#### Exercise data:
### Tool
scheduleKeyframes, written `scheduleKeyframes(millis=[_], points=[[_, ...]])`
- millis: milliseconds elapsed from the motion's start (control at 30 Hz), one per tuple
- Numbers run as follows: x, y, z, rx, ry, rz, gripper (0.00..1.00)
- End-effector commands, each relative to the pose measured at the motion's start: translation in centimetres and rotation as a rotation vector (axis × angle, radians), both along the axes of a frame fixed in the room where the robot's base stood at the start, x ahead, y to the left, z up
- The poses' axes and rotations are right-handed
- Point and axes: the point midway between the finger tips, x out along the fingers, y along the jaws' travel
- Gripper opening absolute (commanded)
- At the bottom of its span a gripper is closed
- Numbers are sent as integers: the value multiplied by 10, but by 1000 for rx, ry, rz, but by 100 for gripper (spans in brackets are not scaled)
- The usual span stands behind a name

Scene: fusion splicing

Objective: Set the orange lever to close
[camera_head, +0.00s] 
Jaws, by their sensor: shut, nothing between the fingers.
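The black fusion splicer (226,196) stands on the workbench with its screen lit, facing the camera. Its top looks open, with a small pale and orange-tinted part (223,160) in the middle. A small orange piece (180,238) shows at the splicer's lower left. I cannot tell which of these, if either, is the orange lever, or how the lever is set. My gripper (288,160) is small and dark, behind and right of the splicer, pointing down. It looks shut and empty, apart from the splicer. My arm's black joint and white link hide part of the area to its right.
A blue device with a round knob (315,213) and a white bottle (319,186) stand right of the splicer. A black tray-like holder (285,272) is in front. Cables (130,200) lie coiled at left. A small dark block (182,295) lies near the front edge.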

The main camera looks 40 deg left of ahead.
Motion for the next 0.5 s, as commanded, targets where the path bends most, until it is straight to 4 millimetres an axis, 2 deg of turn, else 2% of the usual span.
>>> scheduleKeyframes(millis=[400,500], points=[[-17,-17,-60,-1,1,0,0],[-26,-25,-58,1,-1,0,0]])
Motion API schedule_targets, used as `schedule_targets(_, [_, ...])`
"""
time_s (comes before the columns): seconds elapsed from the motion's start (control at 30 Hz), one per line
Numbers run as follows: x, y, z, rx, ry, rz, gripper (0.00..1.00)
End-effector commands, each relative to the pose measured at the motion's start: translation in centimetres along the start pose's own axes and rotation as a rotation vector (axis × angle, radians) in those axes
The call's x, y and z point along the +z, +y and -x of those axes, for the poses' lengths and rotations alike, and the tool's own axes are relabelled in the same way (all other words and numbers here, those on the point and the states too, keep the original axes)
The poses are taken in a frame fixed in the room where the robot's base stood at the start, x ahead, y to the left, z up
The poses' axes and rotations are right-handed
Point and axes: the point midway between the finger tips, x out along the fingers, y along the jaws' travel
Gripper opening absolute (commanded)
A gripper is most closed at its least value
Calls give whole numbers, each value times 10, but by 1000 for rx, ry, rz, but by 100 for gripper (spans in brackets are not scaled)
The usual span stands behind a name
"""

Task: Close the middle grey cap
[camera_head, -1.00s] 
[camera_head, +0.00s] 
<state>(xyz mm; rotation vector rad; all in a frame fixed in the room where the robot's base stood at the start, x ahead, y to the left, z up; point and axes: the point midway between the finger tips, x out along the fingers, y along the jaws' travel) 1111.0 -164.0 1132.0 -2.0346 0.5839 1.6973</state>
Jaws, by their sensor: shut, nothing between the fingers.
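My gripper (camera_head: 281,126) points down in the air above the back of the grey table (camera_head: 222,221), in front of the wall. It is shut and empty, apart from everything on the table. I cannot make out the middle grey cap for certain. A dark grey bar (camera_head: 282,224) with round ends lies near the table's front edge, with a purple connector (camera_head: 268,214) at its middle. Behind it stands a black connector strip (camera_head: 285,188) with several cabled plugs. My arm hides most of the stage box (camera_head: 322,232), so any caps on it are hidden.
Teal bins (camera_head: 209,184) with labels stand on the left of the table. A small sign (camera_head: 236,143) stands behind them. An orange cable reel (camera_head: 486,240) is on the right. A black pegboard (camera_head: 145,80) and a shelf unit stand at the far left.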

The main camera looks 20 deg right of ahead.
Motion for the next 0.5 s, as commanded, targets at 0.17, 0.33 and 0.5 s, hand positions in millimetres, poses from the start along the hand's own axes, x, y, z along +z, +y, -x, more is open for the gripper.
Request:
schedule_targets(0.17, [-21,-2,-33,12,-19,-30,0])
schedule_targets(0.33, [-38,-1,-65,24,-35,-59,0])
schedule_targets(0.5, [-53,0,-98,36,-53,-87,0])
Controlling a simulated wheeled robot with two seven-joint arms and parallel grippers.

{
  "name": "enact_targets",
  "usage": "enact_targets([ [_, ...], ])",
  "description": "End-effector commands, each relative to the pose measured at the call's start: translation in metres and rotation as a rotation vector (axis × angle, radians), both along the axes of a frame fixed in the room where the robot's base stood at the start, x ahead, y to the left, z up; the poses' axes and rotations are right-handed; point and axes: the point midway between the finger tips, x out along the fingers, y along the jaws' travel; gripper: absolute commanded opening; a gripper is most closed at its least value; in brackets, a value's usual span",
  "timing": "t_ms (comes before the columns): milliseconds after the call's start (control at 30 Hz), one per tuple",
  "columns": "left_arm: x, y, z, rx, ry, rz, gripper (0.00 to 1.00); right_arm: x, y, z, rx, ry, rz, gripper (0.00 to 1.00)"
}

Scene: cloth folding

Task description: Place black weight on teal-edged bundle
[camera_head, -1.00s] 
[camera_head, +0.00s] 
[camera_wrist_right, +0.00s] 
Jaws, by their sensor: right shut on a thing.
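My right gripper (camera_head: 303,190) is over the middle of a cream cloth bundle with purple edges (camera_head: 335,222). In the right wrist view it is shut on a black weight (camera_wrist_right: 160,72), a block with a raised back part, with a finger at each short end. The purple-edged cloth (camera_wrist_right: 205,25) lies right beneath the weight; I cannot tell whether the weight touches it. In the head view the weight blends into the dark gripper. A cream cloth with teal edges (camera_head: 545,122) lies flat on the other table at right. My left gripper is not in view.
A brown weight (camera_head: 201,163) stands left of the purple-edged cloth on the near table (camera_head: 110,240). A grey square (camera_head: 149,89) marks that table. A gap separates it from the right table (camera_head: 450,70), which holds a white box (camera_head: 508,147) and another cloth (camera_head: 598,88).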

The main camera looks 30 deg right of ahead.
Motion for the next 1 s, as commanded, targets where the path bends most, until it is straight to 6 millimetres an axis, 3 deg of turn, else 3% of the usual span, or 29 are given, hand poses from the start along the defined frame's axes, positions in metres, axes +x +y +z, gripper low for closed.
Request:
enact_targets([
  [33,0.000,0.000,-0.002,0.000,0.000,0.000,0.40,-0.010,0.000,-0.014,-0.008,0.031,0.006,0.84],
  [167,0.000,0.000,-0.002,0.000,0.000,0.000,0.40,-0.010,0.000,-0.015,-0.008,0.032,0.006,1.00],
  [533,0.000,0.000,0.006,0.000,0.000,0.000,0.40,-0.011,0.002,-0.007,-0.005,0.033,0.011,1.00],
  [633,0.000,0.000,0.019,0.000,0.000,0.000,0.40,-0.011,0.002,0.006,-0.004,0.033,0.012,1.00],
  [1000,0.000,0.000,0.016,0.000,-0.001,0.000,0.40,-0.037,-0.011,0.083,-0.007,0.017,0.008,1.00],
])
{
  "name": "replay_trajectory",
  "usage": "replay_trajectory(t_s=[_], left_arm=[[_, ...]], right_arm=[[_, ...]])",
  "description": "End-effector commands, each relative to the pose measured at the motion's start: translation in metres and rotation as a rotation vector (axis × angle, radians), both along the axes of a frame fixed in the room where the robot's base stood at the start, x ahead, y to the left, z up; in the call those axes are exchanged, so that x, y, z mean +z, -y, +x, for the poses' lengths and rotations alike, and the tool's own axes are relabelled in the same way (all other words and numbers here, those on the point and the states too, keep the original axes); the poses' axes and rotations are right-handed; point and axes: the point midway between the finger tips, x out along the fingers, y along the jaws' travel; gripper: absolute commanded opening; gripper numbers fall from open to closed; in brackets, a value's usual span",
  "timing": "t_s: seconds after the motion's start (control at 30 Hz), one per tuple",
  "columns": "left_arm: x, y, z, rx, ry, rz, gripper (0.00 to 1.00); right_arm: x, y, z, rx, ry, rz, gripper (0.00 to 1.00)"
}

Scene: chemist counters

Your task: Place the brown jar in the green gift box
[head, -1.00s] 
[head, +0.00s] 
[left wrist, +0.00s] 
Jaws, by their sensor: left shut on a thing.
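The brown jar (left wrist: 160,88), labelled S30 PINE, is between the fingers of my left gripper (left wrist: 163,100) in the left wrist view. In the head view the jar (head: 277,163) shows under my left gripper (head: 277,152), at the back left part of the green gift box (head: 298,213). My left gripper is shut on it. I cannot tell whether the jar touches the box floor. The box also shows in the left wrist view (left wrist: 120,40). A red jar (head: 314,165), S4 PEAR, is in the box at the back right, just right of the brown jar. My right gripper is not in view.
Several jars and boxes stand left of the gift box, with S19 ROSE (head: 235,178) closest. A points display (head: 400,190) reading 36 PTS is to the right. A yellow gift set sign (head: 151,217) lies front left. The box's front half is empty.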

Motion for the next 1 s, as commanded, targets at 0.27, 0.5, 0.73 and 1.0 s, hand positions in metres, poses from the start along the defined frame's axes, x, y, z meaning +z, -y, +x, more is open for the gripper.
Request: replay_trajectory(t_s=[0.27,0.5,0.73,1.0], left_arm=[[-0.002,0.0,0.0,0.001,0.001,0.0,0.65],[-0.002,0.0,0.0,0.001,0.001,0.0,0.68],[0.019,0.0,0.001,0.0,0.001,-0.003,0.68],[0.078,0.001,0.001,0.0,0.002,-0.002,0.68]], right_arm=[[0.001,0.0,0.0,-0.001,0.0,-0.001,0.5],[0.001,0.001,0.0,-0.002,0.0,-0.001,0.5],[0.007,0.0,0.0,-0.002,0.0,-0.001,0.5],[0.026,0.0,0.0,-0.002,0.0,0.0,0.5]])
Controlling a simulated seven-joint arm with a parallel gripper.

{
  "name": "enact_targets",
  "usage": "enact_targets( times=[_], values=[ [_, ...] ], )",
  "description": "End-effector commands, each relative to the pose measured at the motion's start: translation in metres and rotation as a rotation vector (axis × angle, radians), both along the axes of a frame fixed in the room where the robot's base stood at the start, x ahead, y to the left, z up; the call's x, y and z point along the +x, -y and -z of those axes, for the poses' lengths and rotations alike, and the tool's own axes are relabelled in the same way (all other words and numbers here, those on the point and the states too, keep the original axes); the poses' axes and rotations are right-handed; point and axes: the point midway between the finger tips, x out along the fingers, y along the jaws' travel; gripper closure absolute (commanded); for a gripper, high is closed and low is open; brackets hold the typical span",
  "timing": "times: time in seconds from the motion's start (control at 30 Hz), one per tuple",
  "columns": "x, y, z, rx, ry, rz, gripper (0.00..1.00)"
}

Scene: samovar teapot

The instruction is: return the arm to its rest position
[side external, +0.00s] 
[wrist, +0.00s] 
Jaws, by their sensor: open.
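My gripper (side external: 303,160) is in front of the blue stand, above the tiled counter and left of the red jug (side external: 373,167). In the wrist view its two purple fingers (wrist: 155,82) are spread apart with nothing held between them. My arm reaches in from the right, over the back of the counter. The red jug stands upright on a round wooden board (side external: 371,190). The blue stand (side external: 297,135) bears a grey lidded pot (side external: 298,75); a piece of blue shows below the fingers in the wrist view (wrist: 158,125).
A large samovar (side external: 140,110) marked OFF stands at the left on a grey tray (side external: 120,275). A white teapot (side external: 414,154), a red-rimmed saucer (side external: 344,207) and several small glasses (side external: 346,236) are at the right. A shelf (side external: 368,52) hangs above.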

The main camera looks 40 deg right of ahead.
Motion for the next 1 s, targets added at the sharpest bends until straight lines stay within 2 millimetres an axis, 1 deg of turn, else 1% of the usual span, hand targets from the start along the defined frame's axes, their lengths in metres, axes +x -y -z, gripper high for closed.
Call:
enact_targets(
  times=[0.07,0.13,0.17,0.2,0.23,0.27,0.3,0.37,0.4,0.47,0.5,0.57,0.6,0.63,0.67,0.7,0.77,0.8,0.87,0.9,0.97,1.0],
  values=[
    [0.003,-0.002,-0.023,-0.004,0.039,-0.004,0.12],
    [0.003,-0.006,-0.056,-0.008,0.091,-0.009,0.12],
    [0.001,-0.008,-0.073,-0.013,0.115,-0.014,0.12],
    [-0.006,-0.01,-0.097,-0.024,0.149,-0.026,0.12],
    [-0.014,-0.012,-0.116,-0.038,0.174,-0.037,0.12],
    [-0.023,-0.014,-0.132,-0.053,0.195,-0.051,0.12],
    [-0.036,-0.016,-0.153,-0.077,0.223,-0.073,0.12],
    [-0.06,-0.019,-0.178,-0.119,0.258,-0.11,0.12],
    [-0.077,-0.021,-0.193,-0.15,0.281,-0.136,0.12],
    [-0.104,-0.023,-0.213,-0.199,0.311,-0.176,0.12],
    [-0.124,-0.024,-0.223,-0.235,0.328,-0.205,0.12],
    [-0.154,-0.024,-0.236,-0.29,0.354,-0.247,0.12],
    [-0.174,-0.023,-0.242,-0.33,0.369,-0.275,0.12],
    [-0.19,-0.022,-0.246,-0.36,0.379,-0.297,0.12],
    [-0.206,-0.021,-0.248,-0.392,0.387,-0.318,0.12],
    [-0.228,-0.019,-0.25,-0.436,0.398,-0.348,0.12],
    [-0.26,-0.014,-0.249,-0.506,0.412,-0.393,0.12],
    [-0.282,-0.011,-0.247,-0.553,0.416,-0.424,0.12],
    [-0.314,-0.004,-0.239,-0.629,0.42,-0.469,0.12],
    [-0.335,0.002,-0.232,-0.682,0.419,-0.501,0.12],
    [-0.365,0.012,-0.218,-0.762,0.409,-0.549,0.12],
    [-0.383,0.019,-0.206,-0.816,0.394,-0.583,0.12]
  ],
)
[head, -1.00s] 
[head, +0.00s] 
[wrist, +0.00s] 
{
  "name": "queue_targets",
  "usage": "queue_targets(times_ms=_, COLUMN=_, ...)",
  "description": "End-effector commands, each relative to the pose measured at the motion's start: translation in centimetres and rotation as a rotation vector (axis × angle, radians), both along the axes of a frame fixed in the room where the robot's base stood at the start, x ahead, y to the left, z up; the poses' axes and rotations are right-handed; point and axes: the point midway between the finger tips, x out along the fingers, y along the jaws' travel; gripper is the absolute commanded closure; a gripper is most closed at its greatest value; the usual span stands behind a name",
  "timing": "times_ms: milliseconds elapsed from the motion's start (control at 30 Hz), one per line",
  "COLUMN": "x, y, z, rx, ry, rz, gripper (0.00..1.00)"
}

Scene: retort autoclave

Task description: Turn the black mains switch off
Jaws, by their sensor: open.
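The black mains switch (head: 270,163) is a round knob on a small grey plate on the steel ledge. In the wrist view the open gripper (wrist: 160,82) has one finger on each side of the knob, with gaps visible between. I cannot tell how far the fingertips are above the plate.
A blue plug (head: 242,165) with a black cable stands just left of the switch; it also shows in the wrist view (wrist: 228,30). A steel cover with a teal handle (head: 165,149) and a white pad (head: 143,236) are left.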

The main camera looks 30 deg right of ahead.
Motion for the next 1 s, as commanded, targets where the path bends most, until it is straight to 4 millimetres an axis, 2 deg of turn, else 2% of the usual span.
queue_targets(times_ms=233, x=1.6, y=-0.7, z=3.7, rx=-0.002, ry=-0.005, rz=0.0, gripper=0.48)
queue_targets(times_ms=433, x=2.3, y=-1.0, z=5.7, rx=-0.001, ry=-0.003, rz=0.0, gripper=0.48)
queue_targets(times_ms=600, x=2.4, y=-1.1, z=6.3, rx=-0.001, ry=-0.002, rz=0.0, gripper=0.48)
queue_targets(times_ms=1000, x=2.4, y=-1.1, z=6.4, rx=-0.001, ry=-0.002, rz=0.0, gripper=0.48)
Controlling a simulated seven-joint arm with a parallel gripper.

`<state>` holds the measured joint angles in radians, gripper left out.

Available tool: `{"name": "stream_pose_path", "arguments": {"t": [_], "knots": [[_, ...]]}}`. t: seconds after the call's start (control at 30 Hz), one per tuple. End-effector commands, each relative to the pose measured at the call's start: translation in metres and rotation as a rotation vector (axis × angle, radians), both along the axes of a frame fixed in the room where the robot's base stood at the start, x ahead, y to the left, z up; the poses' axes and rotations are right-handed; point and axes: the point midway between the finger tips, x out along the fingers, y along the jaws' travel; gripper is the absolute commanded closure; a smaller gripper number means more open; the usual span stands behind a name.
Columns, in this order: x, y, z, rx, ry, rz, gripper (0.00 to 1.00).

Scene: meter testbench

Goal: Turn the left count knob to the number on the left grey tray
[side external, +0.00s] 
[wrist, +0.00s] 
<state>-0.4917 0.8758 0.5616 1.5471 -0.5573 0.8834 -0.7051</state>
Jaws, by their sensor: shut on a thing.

#### Goal:
Extract the lines from the line with "gripper left out." to the line with "Columns, in this", inclusive, reproducing them exactly and leaving out every other line.

#### Expected answer:
`<state>` holds the measured joint angles in radians, gripper left out.

Available tool: `{"name": "stream_pose_path", "arguments": {"t": [_], "knots": [[_, ...]]}}`. t: seconds after the call's start (control at 30 Hz), one per tuple. End-effector commands, each relative to the pose measured at the call's start: translation in metres and rotation as a rotation vector (axis × angle, radians), both along the axes of a frame fixed in the room where the robot's base stood at the start, x ahead, y to the left, z up; the poses' axes and rotations are right-handed; point and axes: the point midway between the finger tips, x out along the fingers, y along the jaws' travel; gripper is the absolute commanded closure; a smaller gripper number means more open; the usual span stands behind a name.
Columns, in this order: x, y, z, rx, ry, rz, gripper (0.00 to 1.00).

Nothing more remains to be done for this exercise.